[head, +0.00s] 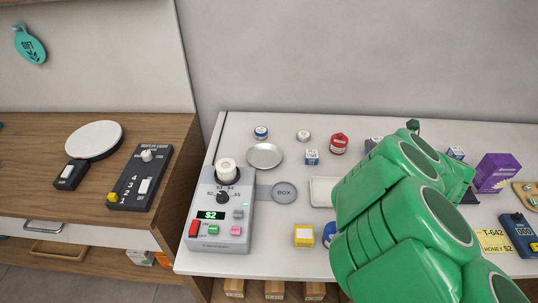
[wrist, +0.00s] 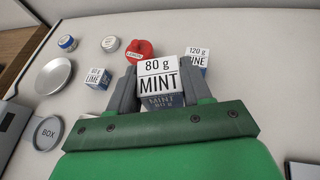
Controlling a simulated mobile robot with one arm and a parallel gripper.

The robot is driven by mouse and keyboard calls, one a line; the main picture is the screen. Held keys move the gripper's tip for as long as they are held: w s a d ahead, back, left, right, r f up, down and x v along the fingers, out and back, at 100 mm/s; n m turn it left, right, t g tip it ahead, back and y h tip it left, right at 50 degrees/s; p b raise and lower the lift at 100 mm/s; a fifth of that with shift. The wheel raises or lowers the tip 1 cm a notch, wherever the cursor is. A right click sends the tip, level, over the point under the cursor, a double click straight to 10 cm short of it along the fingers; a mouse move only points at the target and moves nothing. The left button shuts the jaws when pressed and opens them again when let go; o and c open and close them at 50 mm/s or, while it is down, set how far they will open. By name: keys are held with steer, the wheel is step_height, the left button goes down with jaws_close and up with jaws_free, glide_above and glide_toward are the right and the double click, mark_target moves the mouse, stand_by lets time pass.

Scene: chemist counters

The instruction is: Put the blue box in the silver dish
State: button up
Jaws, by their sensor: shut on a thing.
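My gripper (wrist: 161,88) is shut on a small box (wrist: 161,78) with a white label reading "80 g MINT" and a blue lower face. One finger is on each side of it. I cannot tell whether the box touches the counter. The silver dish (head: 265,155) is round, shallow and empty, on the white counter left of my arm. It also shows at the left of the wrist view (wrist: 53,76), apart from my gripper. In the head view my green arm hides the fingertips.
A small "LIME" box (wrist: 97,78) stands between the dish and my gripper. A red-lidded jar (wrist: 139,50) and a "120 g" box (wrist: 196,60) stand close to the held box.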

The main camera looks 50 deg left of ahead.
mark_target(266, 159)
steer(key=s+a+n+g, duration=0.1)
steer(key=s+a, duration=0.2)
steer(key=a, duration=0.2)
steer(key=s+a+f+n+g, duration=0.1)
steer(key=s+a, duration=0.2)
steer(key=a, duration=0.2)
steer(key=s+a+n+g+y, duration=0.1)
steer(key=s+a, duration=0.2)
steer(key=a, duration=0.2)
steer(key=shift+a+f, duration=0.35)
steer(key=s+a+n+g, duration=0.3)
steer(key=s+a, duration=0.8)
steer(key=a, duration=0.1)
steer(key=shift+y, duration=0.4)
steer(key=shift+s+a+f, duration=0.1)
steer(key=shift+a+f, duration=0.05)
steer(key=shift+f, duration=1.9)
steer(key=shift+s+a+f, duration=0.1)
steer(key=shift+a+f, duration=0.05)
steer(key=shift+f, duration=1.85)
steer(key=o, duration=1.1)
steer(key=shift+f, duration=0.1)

########################################

STATED GOAL
Exclude the images and reproduce the remaining data exactly.

THE RESPONSE
[head, +0.00s] 
[wrist, +0.00s] 
Controlling a simulated mobile robot with one arm and a parallel gripper.

The robot is driven by mouse and keyboard calls, one a line; the main picture is the screen. Held keys move the gripper's tip for as long as they are held: w s a d ahead, back, left, right, r f up, down and x v along the fingers, out and back, at 100 mm/s; n m turn it left, right, t g tip it ahead, back and y h tip it left, right at 50 degrees/s; p b raise and lower the lift at 100 mm/s; a fifth of that with shift. The wheel raises or lowers the tip 1 cm a notch, wherever the cursor is. A right click sends the tip, level, over the point under the cursor, a double click straight to 10 cm short of it along the fingers; a mouse move only points at the target and moves nothing. The left button shuts the jaws when pressed and opens them again when let go; o and c open and close them at 50 mm/s or, while it is down, set how far they will open. By name: keys are held with steer, the wheel is step_height, the left button goes down with jaws_close and up with jaws_free, glide_above and glide_toward are the right and the double click, mark_target moves the mouse, stand_by lets time pass.

Scene: chemist counters

The instruction is: Put the blue box in the silver dish
State: button up
Jaws, by their sensor: shut on a thing.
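My gripper (wrist: 161,88) is shut on a small box (wrist: 161,78) with a white label reading "80 g MINT" and a blue lower face. One finger is on each side of it. I cannot tell whether the box touches the counter. The silver dish (head: 265,155) is round, shallow and empty, on the white counter left of my arm. It also shows at the left of the wrist view (wrist: 53,76), apart from my gripper. In the head view my green arm hides the fingertips.
A small "LIME" box (wrist: 97,78) stands between the dish and my gripper. A red-lidded jar (wrist: 139,50) and a "120 g" box (wrist: 196,60) stand close to the held box.

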The main camera looks 50 deg left of ahead.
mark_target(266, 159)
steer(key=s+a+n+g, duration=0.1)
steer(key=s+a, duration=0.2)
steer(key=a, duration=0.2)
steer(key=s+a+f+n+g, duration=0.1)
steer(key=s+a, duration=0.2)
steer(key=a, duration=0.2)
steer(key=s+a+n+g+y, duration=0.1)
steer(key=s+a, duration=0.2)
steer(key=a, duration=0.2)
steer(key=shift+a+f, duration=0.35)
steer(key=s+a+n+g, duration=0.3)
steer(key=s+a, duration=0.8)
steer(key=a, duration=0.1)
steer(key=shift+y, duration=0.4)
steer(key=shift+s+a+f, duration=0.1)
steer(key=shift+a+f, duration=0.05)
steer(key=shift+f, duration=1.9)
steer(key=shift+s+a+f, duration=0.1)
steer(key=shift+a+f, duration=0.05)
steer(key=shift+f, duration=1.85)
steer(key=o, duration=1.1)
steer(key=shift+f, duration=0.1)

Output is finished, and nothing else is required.